REQUEST:
Give the count of lines holding the string "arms" and nothing else.

(Rows about robot tasks)
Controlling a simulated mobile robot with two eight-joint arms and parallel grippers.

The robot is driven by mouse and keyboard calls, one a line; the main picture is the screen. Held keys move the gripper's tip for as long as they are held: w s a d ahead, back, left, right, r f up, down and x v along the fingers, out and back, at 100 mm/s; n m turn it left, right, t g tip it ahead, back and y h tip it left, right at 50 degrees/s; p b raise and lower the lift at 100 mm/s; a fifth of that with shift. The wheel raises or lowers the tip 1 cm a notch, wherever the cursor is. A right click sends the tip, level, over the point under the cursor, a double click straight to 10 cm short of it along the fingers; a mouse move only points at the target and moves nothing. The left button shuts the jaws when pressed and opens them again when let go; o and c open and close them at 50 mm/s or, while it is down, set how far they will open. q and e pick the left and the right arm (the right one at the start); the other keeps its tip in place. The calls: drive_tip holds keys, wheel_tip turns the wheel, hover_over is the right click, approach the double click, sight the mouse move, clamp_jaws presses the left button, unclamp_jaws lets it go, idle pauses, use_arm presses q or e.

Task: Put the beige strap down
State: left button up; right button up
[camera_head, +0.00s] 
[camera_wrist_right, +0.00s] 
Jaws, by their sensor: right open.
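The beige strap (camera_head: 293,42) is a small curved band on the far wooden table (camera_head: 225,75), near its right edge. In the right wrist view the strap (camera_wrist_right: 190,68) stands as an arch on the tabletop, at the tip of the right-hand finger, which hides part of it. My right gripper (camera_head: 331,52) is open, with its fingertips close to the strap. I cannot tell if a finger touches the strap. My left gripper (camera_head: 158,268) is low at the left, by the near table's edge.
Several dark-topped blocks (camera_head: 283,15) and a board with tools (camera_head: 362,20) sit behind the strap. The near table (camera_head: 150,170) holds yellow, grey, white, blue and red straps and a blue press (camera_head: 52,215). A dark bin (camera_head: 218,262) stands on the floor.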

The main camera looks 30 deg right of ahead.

==

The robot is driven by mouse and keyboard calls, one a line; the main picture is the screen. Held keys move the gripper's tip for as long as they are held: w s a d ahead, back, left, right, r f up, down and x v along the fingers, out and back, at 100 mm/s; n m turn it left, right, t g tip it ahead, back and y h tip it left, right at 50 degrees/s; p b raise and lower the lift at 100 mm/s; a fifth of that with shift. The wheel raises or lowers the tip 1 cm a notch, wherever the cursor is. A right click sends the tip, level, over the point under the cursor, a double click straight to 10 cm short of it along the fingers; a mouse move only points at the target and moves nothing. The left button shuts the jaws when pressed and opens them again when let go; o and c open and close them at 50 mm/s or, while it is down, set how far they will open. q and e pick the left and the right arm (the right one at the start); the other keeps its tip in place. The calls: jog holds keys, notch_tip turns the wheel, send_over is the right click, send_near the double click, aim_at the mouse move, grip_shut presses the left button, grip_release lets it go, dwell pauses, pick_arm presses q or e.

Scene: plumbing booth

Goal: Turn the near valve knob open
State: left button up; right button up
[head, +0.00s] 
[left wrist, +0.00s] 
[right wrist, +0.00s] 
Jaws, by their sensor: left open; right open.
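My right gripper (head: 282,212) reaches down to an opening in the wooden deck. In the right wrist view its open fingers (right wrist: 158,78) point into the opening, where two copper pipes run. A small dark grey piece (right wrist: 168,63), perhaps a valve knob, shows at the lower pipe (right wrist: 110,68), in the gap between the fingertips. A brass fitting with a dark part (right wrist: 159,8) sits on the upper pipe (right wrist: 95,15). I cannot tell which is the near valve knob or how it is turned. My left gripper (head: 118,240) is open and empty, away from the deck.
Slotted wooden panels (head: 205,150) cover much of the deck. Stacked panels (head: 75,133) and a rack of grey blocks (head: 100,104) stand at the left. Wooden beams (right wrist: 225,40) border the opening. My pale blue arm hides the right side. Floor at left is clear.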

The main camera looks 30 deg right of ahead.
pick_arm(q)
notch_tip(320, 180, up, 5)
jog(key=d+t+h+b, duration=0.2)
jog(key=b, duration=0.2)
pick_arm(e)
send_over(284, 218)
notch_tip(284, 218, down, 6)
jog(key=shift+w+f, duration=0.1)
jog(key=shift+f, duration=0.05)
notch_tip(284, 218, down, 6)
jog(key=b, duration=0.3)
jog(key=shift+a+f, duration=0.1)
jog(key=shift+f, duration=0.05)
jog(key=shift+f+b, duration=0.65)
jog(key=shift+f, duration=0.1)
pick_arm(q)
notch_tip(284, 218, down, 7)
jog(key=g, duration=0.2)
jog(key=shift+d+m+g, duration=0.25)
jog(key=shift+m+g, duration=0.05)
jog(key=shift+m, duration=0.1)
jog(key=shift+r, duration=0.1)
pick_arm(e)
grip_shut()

...

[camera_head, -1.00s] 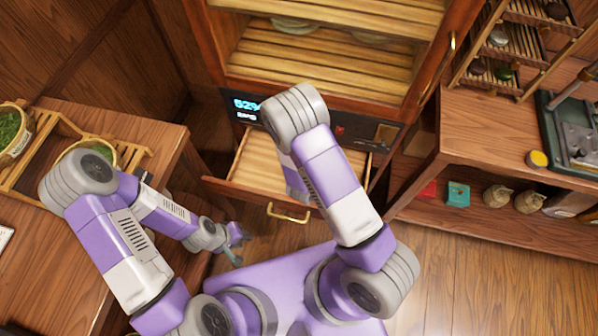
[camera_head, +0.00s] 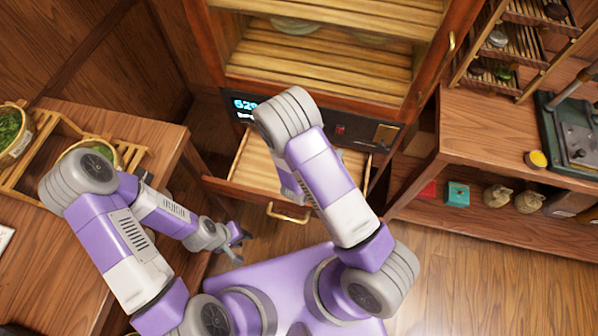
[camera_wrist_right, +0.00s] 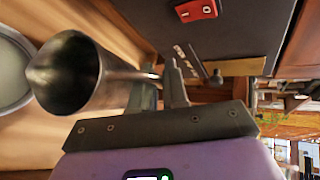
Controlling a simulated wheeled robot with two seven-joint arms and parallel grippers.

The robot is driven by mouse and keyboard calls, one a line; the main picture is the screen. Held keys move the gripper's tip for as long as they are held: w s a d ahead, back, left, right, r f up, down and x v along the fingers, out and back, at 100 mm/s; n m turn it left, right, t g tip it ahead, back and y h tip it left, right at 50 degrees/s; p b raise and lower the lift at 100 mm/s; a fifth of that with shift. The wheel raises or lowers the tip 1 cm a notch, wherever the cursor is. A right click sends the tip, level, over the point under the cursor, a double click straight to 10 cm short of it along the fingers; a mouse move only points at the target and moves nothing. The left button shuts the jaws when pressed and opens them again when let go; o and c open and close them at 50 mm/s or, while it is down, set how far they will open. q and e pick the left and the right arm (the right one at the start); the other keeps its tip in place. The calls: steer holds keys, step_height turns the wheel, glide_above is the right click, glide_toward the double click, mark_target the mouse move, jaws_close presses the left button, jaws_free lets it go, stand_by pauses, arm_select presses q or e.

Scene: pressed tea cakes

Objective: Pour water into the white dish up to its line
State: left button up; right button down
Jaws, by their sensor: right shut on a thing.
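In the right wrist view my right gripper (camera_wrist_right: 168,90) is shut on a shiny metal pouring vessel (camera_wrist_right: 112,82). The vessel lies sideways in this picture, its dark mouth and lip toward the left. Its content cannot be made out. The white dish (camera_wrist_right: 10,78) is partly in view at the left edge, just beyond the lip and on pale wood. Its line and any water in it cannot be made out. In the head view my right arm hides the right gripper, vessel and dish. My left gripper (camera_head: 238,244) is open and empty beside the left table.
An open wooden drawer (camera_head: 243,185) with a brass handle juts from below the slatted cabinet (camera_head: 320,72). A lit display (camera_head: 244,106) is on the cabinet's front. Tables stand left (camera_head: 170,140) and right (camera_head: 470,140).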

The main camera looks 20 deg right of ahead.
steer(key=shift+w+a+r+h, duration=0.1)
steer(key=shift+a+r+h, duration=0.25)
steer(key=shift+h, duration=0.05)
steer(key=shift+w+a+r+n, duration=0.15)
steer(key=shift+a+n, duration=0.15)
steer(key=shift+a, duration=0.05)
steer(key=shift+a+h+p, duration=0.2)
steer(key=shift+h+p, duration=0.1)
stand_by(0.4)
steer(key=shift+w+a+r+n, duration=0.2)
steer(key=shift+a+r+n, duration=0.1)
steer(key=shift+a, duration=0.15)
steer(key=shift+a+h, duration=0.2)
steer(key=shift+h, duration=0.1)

WORKED ANSWER:
2